The Econsult survey reminds me of a couple of things –
(1) Recently Tredyfffrin Twp received a $50K grant from the Delaware Valley Regional Planning Commission’s (DVRPC) Transportation and Community Development Initiative (TCDI) grant program. The township has issued a RFP, “Request for Proposals for Analysis and Revisions of Zoning Ordinance Commercial Districts”. The township seeks a consult team to “analyze ways to consolidate and modernize its commercial zoning regulations, and to lead an effort to inform and educate Township officials and stakeholders on optimal approaches that have led to successful implementation in other communities”.
(2) In November, the Board of Supervisors formed the Tredyffrin Business Development Advisory Council, which included 6 members, 4 liaison community members and township staff. As I understand it, the 6 members were to help plan and develop strategies for business and economic development. I have been told that the members are meeting regularly and that they will make their report public within 4 months. As the advisory council moves forward with their project, they are to make periodic updates to the Board of Supervisors.
Communities all over the country are experiencing rapid changes that will set precedence for the future. We need a vision of what could be but what is also realistically possible. Is that part of the job of the economic development advisory council?

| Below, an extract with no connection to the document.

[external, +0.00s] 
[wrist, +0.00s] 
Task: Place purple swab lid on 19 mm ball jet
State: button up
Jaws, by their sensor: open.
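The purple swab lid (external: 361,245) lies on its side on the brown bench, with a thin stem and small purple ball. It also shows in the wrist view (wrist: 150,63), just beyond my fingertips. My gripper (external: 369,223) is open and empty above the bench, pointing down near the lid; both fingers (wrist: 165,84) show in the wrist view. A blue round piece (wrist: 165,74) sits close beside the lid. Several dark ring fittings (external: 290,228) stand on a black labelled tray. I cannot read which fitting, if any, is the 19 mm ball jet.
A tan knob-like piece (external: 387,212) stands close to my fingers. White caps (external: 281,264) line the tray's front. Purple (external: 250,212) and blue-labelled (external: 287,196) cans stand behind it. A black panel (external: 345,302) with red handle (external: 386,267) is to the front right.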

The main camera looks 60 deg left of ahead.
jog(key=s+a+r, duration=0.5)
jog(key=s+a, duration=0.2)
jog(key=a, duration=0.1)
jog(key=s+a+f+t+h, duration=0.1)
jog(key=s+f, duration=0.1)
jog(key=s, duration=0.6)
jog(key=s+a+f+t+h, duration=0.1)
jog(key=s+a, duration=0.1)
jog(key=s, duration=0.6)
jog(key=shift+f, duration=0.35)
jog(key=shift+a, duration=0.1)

Communities that refuse to plan for growth and for change, or that refuse to put infrastructure in place that allow for positive changes are always going to play “catch up”. We can look around and see where some communities – Media, Phoenixville, Wayne, West Chester have been successful and where others seem to be stuck in a time warp. Of course, we all know that the economy is unstable. But if we wait until the national economy stabilizes, it will be impossible to plan for the future. The future is coming whether the economy stabilizes or not. Those places that improve the quality of life for their citizens are going to grow and prosper, no matter what happens to the national economy.
“Quality of life” is nebulous and hard to define but it is a condition that sets communities apart from one another. We have all traveled to areas where we think to ourselves, “this place is nice” and conversely, we have all been to neighborhoods where the feeling is anything but nice. Quality of life is a force that can affect housing values, residential and commercial growth and . . . local pride. And quality of life is very hard to maintain. Once it begins, deterioration can be rapid. There are signs of deterioration here in this community – the empty commercial and retail spaces, infrastructure improvement needs, maintenance in township park issues . . . and even light bulbs!
What does it take to insure that the quality of life grows with a community? It takes vision to see what could be and what is possible and practical. It takes creativity to think outside the box and maybe stop thinking that we have to do it the way it has been done before. And of course, it does take money. Instead of complaining about the situation, and questioning why things are not getting done, why not ask ourselves what ‘we’ can do?